Re: git bundle format

Stephen Bash <bash@xxxxxxxxxxx> · Mon, 26 Nov 2012 15:56:24 -0500 (EST)

----- Original Message -----
> From: "Jason J CTR Pyeron (US)" <jason.j.pyeron.ctr@xxxxxxxx>
> Sent: Monday, November 26, 2012 2:24:54 PM
> Subject: git bundle format
> 
> I am facing a situation where I would like to use git bundle but at
> the same time inspect the contents to prevent a spillage[1].

As someone who faced a similar situation in a previous life, I'll offer my $0.02, but I'm certainly not the technical expert here.

> Given we have a public repository which was cloned on to a secret
> development repository. Now the developers do some work which should
> not be sensitive in any way and commit and push it to the secret
> repository.
> 
> Now they want to release it out to the public. The current process is
> to review the text files to ensure that there is no "secret" sauce
> in there and then approve its release.
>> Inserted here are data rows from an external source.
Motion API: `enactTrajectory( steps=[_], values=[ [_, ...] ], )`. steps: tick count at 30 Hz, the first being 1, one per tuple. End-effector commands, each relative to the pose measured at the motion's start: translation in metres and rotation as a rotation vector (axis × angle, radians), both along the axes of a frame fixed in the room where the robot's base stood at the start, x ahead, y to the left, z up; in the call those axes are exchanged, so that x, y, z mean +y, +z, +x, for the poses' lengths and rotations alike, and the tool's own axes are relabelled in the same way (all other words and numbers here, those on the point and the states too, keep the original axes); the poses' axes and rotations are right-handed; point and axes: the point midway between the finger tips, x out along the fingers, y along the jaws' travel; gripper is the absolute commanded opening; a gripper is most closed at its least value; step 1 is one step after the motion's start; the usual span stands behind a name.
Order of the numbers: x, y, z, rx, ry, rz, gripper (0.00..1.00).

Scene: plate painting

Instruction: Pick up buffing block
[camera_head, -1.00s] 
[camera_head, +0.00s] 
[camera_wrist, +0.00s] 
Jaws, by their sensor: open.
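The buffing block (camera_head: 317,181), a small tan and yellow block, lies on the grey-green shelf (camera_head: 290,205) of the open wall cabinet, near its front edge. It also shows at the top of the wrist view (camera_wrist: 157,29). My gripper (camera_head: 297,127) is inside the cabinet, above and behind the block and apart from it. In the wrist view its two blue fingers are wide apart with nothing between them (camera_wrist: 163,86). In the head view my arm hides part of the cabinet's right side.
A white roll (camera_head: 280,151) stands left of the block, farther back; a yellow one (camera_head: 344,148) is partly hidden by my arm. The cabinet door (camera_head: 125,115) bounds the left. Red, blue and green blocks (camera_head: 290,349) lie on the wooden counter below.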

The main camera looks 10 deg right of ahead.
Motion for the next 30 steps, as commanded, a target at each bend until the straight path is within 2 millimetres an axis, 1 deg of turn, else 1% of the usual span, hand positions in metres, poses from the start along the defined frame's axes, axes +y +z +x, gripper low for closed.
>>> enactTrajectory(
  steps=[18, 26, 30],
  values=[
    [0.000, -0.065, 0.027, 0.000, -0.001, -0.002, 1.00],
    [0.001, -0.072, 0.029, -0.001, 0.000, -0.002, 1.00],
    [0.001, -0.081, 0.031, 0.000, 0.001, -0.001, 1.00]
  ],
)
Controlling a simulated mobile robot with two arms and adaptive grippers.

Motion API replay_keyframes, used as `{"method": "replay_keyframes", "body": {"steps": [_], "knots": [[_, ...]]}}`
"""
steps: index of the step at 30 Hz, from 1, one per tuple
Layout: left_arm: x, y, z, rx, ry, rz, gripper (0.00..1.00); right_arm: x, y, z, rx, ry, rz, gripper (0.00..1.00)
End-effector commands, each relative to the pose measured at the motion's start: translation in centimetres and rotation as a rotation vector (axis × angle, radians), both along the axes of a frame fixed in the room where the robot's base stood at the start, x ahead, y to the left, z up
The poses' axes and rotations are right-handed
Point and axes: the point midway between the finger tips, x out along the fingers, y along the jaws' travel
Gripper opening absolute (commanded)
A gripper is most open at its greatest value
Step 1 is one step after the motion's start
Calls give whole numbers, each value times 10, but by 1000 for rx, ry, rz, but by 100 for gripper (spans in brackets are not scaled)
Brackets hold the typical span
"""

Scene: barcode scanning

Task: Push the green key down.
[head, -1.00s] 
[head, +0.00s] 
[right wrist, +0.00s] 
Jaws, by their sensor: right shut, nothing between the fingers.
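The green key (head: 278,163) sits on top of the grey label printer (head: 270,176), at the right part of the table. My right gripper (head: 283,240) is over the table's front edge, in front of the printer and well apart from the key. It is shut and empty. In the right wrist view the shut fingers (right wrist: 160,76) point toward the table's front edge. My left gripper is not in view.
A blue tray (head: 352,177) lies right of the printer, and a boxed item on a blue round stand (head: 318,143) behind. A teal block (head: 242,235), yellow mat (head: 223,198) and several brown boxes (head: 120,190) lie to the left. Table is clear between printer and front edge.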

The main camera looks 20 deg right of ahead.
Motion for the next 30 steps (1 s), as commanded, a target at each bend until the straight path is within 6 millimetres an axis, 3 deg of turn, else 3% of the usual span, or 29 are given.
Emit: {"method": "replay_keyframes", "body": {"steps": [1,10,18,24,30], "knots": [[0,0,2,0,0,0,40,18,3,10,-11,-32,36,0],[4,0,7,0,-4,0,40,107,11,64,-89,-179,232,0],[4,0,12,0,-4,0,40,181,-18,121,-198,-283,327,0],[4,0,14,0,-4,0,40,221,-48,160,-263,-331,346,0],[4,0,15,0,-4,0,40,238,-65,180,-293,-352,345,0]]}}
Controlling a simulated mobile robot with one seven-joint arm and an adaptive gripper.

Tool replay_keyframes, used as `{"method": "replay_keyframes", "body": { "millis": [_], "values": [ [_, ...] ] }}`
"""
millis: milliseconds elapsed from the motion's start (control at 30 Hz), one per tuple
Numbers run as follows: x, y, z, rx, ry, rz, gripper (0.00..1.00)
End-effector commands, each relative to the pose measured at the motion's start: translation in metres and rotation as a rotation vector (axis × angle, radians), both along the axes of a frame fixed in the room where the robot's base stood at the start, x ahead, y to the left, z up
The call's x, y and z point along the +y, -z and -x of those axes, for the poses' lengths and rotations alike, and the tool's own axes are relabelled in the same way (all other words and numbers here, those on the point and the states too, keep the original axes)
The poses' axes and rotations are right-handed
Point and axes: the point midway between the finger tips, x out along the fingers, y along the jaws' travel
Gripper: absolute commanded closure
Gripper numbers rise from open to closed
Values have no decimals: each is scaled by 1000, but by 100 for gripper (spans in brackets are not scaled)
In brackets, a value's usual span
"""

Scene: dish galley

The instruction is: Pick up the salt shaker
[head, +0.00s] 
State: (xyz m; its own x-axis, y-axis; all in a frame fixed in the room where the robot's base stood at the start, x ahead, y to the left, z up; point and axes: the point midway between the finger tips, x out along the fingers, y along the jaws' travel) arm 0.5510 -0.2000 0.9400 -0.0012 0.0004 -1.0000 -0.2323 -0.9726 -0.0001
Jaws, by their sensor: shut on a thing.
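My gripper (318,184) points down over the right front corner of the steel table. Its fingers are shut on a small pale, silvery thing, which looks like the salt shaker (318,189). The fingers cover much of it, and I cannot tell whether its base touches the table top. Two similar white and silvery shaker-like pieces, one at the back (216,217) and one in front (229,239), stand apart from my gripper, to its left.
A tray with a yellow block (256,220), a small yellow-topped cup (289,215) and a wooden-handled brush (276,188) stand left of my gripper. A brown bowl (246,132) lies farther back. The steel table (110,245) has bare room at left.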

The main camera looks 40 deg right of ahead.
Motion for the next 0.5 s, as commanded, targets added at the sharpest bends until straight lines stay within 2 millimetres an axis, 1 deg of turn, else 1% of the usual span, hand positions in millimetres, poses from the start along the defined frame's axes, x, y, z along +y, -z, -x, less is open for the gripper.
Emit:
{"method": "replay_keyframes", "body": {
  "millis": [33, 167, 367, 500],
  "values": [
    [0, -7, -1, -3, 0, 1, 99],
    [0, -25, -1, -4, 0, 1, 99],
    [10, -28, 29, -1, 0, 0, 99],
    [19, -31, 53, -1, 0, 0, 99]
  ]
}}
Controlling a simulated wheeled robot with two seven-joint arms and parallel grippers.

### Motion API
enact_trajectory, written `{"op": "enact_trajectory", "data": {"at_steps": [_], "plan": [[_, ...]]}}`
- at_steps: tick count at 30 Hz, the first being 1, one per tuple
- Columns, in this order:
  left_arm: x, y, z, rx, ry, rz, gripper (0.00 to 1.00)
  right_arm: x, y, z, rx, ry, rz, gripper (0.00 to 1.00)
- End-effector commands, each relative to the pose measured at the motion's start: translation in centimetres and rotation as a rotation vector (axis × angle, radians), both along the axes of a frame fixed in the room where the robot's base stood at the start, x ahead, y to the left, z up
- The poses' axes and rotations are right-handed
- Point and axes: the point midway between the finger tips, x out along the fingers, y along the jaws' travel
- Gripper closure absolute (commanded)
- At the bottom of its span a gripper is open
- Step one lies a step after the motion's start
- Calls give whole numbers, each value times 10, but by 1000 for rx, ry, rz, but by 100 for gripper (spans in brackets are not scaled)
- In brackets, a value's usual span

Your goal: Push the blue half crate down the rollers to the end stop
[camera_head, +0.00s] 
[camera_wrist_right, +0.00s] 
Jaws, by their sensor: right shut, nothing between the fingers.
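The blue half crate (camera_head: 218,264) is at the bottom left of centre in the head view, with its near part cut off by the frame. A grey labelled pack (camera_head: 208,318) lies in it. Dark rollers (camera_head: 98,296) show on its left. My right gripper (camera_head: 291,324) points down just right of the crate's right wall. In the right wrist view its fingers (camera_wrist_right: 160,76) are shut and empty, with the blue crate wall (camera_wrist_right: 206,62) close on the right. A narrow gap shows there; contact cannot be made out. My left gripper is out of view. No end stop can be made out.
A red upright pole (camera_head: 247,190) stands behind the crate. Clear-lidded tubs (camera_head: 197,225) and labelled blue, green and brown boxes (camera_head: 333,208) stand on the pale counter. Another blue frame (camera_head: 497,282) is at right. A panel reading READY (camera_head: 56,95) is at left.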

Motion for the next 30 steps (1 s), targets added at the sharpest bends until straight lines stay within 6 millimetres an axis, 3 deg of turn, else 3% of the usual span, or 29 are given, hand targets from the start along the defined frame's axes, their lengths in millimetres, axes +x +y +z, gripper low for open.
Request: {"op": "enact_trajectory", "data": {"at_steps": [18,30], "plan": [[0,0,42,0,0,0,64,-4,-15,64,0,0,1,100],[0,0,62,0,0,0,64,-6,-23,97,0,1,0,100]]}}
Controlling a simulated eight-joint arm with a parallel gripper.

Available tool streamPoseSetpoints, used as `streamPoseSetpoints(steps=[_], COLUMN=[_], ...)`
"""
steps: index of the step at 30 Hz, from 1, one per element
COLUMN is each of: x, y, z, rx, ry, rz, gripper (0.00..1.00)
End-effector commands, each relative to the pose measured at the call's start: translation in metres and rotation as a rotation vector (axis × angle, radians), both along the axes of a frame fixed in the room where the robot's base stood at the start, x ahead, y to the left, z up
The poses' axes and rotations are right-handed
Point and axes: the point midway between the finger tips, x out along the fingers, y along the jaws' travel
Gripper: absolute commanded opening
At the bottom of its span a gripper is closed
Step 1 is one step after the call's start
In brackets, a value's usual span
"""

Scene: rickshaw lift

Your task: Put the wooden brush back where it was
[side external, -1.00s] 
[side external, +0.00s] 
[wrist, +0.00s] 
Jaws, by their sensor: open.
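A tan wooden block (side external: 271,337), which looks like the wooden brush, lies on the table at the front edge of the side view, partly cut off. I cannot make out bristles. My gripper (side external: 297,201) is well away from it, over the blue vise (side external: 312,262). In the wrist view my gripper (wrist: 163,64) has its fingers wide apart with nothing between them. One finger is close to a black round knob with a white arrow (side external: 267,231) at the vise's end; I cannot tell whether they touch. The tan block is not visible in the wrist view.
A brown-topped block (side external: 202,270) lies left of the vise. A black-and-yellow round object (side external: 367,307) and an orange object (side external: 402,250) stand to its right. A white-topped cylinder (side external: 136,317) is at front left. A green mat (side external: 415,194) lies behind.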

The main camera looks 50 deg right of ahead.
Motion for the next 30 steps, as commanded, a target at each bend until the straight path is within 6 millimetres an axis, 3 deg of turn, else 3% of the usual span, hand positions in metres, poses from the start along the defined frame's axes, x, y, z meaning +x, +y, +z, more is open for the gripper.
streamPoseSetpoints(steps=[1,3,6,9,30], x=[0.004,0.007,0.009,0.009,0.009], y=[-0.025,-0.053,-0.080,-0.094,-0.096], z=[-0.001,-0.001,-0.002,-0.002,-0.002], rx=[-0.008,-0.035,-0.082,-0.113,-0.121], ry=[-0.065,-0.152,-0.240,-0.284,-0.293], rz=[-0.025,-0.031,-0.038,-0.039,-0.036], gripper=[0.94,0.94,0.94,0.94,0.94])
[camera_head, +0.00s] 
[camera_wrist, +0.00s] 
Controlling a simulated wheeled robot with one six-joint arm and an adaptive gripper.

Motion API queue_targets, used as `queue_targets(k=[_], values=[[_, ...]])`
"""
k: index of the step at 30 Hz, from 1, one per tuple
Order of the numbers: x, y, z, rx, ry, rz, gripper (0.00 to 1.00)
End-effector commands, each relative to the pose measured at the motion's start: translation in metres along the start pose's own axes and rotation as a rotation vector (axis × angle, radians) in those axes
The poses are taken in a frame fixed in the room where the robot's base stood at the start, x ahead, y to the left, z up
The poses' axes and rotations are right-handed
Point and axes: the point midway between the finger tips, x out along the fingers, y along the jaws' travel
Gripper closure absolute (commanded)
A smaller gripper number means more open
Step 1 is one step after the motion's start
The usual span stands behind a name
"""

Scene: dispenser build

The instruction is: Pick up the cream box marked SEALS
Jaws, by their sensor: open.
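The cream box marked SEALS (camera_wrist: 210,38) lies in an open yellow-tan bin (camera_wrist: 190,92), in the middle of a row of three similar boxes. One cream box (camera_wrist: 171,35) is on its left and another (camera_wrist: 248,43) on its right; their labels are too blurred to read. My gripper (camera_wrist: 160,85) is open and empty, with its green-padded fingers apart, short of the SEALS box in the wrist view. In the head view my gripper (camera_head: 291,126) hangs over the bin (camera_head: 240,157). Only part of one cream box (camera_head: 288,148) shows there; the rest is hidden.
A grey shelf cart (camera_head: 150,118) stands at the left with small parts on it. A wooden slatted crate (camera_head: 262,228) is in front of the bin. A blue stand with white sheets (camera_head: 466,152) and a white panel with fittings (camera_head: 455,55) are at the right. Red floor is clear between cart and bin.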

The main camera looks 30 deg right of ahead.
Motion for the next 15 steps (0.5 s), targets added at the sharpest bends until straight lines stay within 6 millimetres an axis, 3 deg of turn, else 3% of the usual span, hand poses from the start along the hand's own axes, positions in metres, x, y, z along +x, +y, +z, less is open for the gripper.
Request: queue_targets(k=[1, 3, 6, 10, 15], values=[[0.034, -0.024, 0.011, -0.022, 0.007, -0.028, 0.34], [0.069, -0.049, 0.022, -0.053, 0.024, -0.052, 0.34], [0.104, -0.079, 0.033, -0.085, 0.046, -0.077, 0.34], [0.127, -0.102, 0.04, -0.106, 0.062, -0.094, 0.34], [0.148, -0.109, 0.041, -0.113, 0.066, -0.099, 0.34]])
This current process ignores
> the change tracking and all non-content is lost.
> 
> In this situation we should assume that the bundle does not have any
> content which is already in the public repository, that is it has
> the minimum data to make it pass a git bundle verify from the public
> repositories point of view. We would then take the bundle and pipe
> it though the "git-bundle2text" program which would result in a
> "human" inspectable format as opposed to the packed format[2]. The
> security reviewer would then see all the information being released
> and with the help of the public repository see how the data changes
> the repository.
> 
> Am I barking up the right tree?

First, a shot out of left field: how about a patch based workflow? (similar to the mailing list, just replace email with sneakernet)  Patches are plain text and simple to review (preferable to an "opaque" binary format?).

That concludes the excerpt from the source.